So, communication from China, easier said than done. Facebook, internet in general, local sim, the language, all with their distinct and exciting challenges. I shan’t bore you with the details but please accept this as my meagre excuse for not blogging in such a while. That and the lesser known fact that blogging whilst I’m having such an awesome time is, well…..its takes discipline. Getting rid of such a trait is one of my reasons for travelling so you see my conundrum.

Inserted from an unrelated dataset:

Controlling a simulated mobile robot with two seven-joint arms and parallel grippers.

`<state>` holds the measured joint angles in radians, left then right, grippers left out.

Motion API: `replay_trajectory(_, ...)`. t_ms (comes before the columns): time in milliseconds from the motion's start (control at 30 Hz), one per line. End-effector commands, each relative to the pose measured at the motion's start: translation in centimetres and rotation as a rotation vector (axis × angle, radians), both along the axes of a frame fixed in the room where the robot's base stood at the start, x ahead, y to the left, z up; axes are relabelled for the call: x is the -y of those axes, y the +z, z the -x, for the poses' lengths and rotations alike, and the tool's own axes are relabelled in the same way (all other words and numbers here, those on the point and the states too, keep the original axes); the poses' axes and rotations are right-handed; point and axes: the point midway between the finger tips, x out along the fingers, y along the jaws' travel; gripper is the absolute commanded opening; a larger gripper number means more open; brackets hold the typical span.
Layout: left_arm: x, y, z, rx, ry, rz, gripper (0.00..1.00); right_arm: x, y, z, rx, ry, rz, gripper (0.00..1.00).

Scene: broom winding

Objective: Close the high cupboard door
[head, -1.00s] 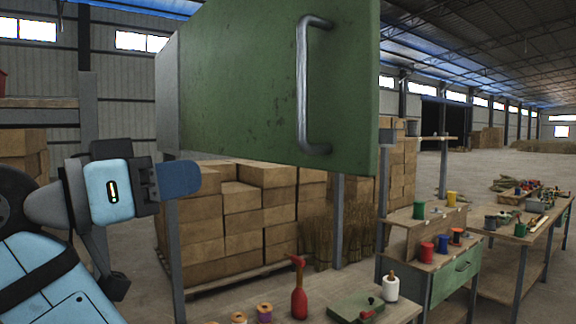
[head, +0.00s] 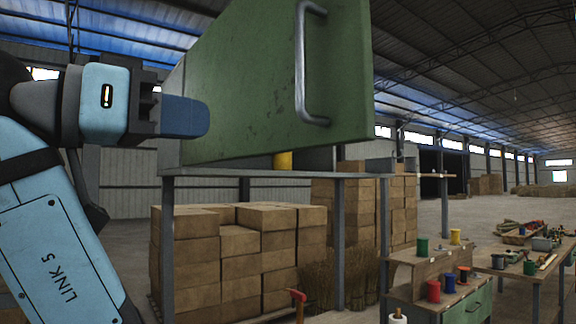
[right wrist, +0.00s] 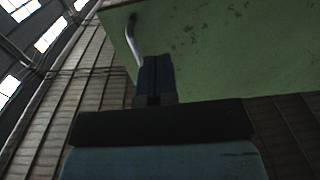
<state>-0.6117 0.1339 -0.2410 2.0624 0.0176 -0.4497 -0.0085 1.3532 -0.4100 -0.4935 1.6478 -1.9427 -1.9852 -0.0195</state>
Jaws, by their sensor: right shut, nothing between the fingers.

Snapshot to the present, I’m squished in the top bunk of a hard sleeper cabin on the way from Xian to….drum roll please Lhasa. This fills me with such excitement and maybe a few nerves (I get sick when someone else drives round a roundabout too quickly so altitude sickness is a concern) that the fact that my face is 12 inches from the roof of the cabin and someone with the physiology of a rabbit has left a little present in the squat toilet that just WILL NOT be flushed are brushed aside with abandon. It’s taken us a week to get to grips with the permit situation in Tibet and get a hold of the golden ticket like train tickets but to be honest we’ve done pretty bloody well to do this is such a short time. It can take anything from 1-3 weeks for people to finally be on their way. Access to Tibet has become much harder over the past few years by all accounts. I had these grandiose dreams of getting a permit to get into Lhasa then an Alien permit in Lhasa to travel further afield but basically to do this on our own steam and hire a driver and jeep who would be at our complete disposal whilst we were there. However the fates were against us. You cannot get a train/plane ticket to Lhasa without a permit and you cannot get a permit without booking a full tour through an agency. You can book private tours but they are hideously more expensive ($1200 each for 7 days!) to do through an agency rather than just rooting out a man and his van. In a nutshell we are doing a tour of Lhasa then down to Everest Base camp (wooooooooooooooooooooooo!) visiting some holy lakes and monasteries on the way. Plus we get to get this awesome train rather than fly which has been a bit of a dream since watching the making of the train line across the plateau on MegaBuilders on Discovery. I shan’t say anymore this as I have no idea on what to expect but I’m pretty sure that the net blog and photo albums are going to be blinders.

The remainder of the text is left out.